Book store clerks could have a difficult time displaying this book. Does it go under "photography" or under "travel"? You'll understand the quandary once you start turning the pages, for you'll learn as much about Acadia National Park in general as you'll learn about how to get the best photos there.
Colleen J. Miniuk-Sperry, who so far has enjoyed three stints as "artist-in-residence" in Acadia, came to her book with a passion not only for photography, but for Acadia. It shows through the 200-odd pages of Photographing Acadia National Park: The Essential Guide To When, Where, And How, whether she's discussing angles, filters, tides, and timing, or the surrounding landscape, structures, and history that make Acadia such a stunning national park.
And her writing, which she gives a nod to editor Erik Berg for honing, flows smoothly and invitingly.
Towering above the swirling Atlantic Ocean at the mouth of Bass Harbor, the stately Bass Harbor Head Lighthouse is widely considered one of the most iconic scenes within Acadia National Park. Dramatically located at the edge of precipitous, rugged cliffs, the white brick 26-foot tower began guiding sailors through the surrounding shallow waters in 1858. Now listed on the National Register of Historic Places, the lighthouse remains active, but with an automated light since 1974.
Such descriptive and evocative writing rightly place Photographing Acadia National Park in league with other travel guidebooks. The bonus for the reader are the accompanying photo tips and instructions.
For the entry on the Bass Harbor Head Light, the author provides eye-glance information on best time of year to photograph the lighthouse (October to March), time of day to photograph it (sunset), tide levels for optimum ambience (mid to high, incoming), and the effort of your hike to reach the photo point (moderate), and then she delves into the details of the location and her approach to the photo shoot.
Dig into this entry and you'll learn you should arrive at the location at least an hour before sunset, fit your camera with a wide-angle to normal lens that itself is fitted with a polarizing filter, and mount it on a tripod.
Watch for convergence, though, when using a wide-angle lens. With this lens, the lighthouse and surrounding trees can appear to slant unnaturally. Compose broadly to correct the perspective later in post-processing software or keep the lighthouse straight in the field by making a subtle tilt with a tilt-shift lens. Then, time your exposure with the lighthouse's red occulting light as it flashes brightly for three seconds (and then disappears for one section).
The narrative goes on to discuss ways to block lens flare, how to work with cloudy skies, and why an incoming tide will bolster your image. There is, of course, an accompanying photo on the page to illustrate the end result. That photo, by the way, also graces the book's cover.

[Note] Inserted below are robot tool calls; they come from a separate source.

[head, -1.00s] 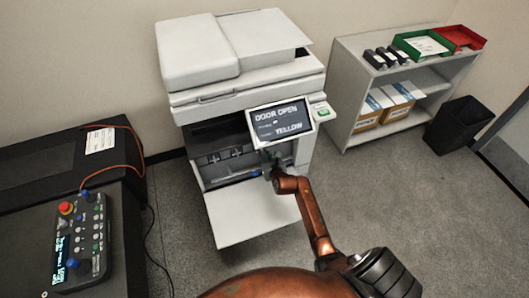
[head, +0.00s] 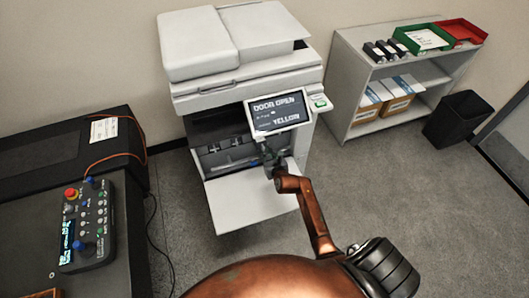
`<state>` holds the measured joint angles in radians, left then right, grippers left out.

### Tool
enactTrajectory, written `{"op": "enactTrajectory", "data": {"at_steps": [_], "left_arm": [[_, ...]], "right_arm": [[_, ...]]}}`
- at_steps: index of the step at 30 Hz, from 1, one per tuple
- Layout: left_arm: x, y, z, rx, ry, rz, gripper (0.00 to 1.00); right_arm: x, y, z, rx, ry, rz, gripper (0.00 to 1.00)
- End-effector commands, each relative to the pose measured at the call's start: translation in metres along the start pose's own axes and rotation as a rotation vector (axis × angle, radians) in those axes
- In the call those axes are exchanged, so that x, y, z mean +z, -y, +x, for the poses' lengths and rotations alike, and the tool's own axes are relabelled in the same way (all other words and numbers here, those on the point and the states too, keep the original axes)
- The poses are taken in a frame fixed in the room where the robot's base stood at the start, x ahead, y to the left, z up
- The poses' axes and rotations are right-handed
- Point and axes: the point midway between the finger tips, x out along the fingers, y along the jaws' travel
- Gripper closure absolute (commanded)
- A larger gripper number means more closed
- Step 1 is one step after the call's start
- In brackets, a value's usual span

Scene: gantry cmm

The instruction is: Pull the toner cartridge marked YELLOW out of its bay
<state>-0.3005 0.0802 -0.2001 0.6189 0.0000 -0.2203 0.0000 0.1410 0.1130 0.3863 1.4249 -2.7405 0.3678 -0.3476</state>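The printer (head: 240,85) stands against the wall with its front door (head: 250,198) folded down. Its screen (head: 278,112) reads "DOOR OPEN" and "YELLOW". The open bay below the screen holds a row of cartridge ends (head: 216,149), small and dark with pale parts; I cannot read which one is YELLOW. My right gripper (head: 266,153) is at the right part of the bay, just under the screen and above the door. Its fingers are small and partly hidden, so I cannot tell whether they are open or hold anything. My left gripper is out of view.
A dark bench (head: 40,160) with a button pendant (head: 88,225) and an orange cable is at the left. A grey shelf (head: 345,75) with boxes and trays stands at the right, beside a black bin (head: 457,117). The floor between is clear.

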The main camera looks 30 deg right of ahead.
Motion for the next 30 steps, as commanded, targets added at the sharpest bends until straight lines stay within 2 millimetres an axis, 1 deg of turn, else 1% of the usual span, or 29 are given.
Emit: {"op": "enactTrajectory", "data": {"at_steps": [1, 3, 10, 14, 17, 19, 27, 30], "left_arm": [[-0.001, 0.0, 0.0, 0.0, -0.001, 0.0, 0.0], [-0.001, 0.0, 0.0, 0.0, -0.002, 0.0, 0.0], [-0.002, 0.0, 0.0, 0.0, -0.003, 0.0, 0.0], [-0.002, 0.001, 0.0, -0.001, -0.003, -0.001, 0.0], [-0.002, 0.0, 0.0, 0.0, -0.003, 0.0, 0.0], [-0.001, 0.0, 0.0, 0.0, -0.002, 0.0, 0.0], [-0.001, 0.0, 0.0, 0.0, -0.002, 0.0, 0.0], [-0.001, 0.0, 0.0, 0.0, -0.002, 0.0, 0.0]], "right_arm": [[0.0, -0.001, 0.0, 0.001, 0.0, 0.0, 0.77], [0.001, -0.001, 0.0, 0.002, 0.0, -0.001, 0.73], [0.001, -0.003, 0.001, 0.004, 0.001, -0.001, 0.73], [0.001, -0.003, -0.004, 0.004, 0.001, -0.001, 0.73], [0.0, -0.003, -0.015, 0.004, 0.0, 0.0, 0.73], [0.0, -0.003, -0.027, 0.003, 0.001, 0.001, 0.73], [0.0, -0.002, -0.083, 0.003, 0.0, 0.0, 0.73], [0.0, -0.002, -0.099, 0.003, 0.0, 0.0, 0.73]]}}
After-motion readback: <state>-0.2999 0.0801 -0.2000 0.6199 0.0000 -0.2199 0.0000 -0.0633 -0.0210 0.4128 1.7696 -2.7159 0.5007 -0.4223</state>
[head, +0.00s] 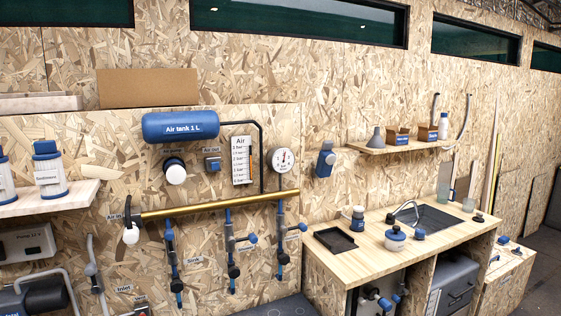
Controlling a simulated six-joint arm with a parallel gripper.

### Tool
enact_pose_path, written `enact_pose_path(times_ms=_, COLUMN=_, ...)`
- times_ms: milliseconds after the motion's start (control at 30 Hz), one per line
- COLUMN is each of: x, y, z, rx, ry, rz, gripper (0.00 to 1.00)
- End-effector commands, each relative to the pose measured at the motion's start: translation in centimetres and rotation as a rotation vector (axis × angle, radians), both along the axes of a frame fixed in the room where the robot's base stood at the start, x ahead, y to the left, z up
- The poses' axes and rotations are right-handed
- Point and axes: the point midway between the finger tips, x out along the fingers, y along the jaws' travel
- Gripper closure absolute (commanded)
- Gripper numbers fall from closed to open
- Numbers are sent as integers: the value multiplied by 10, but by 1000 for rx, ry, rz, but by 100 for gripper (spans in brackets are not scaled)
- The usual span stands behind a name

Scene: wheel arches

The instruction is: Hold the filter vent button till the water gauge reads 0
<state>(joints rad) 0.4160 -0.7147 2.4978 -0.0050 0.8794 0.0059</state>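A round white dial gauge (283,160) with a small red mark hangs on the wooden wall panel, right of the Air chart (241,160). I cannot read its needle or tell whether it is the water gauge. A blue unit with a pale label (325,159) is mounted on the wall right of the dial; I cannot tell whether it is the filter. No vent button can be made out for certain. My gripper is not in view.
A blue air tank (180,125) and a brass pipe (215,206) with hanging blue-handled valves (232,255) stick out from the panel. A wooden counter (375,243) with a black tray (335,240), bottles and sink stands right. A shelf (45,198) juts out left.

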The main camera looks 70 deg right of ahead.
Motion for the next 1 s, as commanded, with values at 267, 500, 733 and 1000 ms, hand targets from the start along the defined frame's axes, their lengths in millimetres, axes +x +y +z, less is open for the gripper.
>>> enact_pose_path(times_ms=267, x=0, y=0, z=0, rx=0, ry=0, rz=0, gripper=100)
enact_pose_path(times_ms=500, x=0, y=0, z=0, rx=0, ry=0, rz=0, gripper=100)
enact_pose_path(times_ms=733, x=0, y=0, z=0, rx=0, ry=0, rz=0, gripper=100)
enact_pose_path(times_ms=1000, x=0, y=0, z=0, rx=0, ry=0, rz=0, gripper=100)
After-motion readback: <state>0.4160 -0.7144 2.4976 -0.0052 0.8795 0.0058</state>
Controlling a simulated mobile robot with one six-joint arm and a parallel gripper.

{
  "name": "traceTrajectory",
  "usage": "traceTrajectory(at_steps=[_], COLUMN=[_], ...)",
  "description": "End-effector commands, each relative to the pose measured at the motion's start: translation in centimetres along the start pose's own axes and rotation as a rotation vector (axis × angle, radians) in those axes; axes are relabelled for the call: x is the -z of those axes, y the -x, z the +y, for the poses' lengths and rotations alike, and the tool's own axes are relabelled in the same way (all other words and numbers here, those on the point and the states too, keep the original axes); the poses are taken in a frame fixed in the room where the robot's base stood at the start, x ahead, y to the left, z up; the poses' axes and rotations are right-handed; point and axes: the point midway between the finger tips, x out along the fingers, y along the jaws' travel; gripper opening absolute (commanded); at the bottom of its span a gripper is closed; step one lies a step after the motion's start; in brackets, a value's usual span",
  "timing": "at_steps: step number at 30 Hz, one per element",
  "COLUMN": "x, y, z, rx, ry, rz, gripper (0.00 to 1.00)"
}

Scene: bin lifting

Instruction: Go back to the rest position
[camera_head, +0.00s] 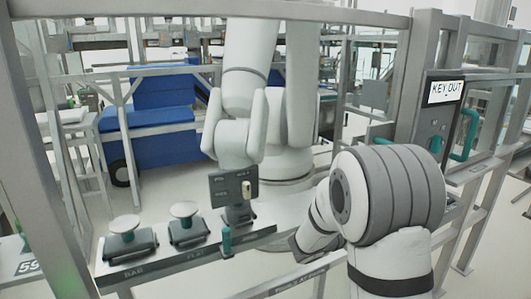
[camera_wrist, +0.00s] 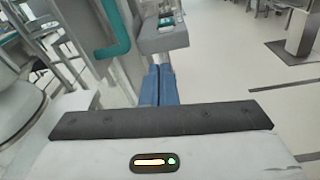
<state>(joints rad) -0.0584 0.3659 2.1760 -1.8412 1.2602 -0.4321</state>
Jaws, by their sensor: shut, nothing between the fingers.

All told, there are 50 photo location entries compiled by the author, stretching from Mount Desert Island (MDI) to the Schoodic Peninsula and down to Isle au Haut. Interestingly, she does not include the Somesville Bridge, which rivals the Bass Harbor Head Lighthouse as the most iconic photo on MDI. While it is outside the park's boundaries, so is the Asticou Azalea Garden, which is among the photo locations (and rightfully so, for its artistic gardens).
There is a chapter on photography basics -- what's the difference between RAW and JPEG file formats, insights into managing your exposures, film speeds, shutter speeds and how to depict motion in your photos, aperature and depth of field, white balancing, and those funky histogram charts on digital SLRs.
Those charts, explains the author, "show how much light your camara captured during the exposure. This instant feedback helps photographers understand whether the camera recorded the appropriate amount of light and how to adjust the exposure if you do not like what you see." (She delves further into reading the histogram on page 30).
You'll also find pages of information on the various filters at your disposal, how to work with natural light, and how flash can enhance your images.
For the traveler, Ms. Miniuk-Sperry provides a section on the park's history (with pertinent mention of the 19th century painters and "rusticators" who put MDI on the map), details on the various seasons in the park, a chapter that introduces you to MDI, how to get there and what you'll find at Bar Harbor, and basic park information touching on fees, public transportation, and the park newspaper, the Beaver Log, with its helpful information.
And, of course, for each location she's scouted Ms. Miniuk-Sperry provides some nice insights into the location. For example, in discussing the Waterfall Bridge near Parkman Mountain, she notes that, "After zigzagging up the gravel incline and then sauntering across a relatively flat section of the Hadlock Brook Loop Carriage Road with partially obstructed views of Upper Hadlock Pond and Northeast Harbor in the distance to the south, the first stone bridge -- Hemlock Bridge -- comes into view. Built in 1925 during John D. Rockefeller Jr.'s carriage road building extravaganza, this grand overpass spans majestically across the small cascades of Maple Spring Brook."
Further complementing the individual entries are tables and maps that show you where each entry was located and on which page the location is described, as well as a Shoot Calendar that enables you to see the best time of year to visit each location, what time of day is best, whether you should coincide with a high or low tide, and how strenuous the hike to the location is.
If you tote a camera with you to Acadia National Park, this guide can only enhance both your experience and your photos.